*Given instruction*
Leave out the pictures, and retype only the lines from the beginning of the material through the line that contains "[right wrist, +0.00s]", including both.

[Records contained in a dataset]
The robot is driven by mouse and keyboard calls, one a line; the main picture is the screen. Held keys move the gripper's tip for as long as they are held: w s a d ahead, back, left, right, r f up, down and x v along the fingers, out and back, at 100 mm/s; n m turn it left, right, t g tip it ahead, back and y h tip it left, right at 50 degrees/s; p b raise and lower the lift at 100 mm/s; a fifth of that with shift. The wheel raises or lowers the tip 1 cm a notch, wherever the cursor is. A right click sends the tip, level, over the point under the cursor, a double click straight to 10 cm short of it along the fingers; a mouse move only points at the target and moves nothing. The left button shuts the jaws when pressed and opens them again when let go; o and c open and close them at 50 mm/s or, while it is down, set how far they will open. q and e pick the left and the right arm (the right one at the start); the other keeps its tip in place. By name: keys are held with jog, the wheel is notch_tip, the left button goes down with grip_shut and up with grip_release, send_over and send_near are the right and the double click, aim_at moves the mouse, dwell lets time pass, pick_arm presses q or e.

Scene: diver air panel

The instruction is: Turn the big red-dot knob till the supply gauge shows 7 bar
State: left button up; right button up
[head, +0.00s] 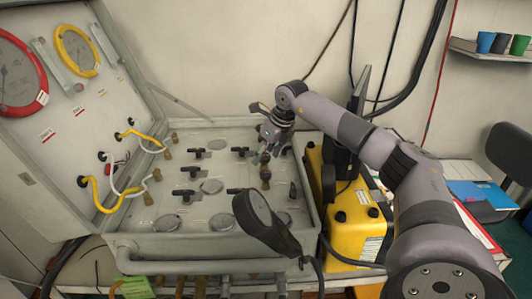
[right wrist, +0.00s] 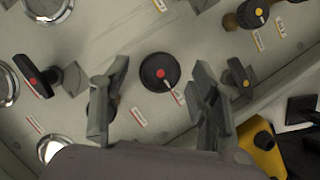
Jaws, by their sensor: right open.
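The big round black knob with a red dot (right wrist: 160,73) is on the grey panel in the right wrist view. My right gripper (right wrist: 157,95) is open, with one finger on each side of the knob and visible gaps between. In the head view, my right gripper (head: 269,150) is over the panel's back right part and hides what is under it. A large red-rimmed gauge (head: 42,97) and a smaller yellow-rimmed gauge (head: 62,31) are in the lid at the left. I cannot read their needles or tell which is the supply gauge. My left gripper is not in view.
A smaller red-dot lever (right wrist: 34,80) and yellow-dot knobs (right wrist: 244,78) flank the knob. Several black valves and round dials cover the panel (head: 240,250). A dark round-headed object (head: 254,212) rises at its front. A yellow case (head: 352,235) stands right of the panel.

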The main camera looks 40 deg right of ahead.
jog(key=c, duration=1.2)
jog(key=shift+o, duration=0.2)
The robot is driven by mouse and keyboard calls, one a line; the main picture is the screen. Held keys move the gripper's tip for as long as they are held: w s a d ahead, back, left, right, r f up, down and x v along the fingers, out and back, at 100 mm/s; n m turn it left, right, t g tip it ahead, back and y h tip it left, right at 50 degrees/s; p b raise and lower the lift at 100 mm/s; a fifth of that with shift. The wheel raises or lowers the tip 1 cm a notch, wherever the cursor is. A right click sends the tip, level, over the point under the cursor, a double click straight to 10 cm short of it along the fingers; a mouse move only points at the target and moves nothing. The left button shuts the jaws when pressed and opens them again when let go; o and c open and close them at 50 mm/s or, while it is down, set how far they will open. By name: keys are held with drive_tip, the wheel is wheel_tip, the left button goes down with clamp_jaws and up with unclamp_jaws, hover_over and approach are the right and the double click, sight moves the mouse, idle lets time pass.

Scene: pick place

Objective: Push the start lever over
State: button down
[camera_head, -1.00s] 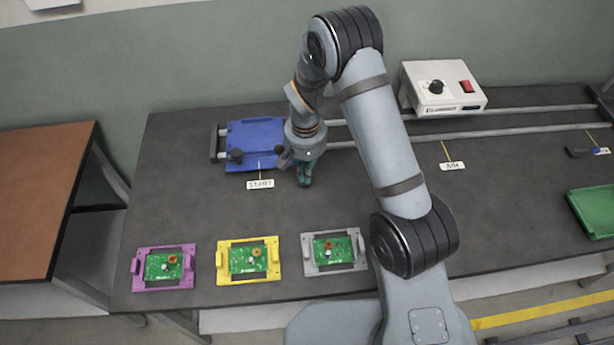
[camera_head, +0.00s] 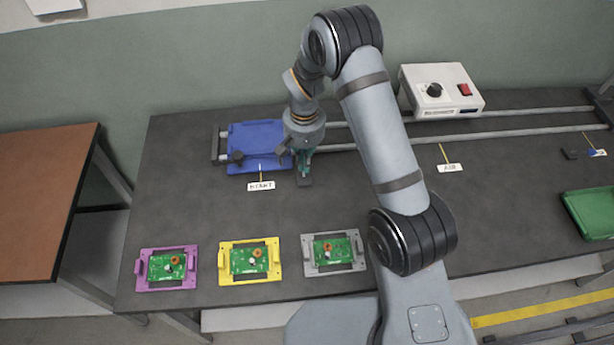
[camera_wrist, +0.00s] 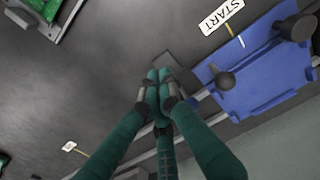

*Full answer*
The robot is driven by mouse and keyboard calls, one a line; the main picture is the screen. Held keys move the gripper's tip for as long as they are held: w s a d ahead, back, left, right, r f up, down and x v along the fingers, out and back, at 100 mm/s; n m turn it left, right, t g tip it ahead, back and y h tip it left, right at 50 degrees/s; p b raise and lower the lift at 100 mm/s; a fifth of that with shift. The wheel raises or lowers the tip 1 cm a notch, wherever the cursor is. A right click sends the tip, level, over the point under the cursor, a double click straight to 10 cm short of it along the fingers; a mouse move only points at the target and moves nothing. The left button shuts the jaws when pressed and opens them again when let go; o and c open and close them at 50 mm/s or, while it is down, set how far they will open. q and e pick the left and the right arm (the right one at the start); the other keeps its tip in place. By name: keys are held with jog, the wheel is notch_tip, the left button goes down with grip_shut and up with grip_release, send_over and send_near are the right and the double click, aim_at moves the mouse, dwell lets time pass, pick_arm presses q or e.

Scene: diver air panel

The instruction is: Turn the big red-dot knob till the supply gauge shows 7 bar
State: left button up; right button up
[head, +0.00s] 
[right wrist, +0.00s] 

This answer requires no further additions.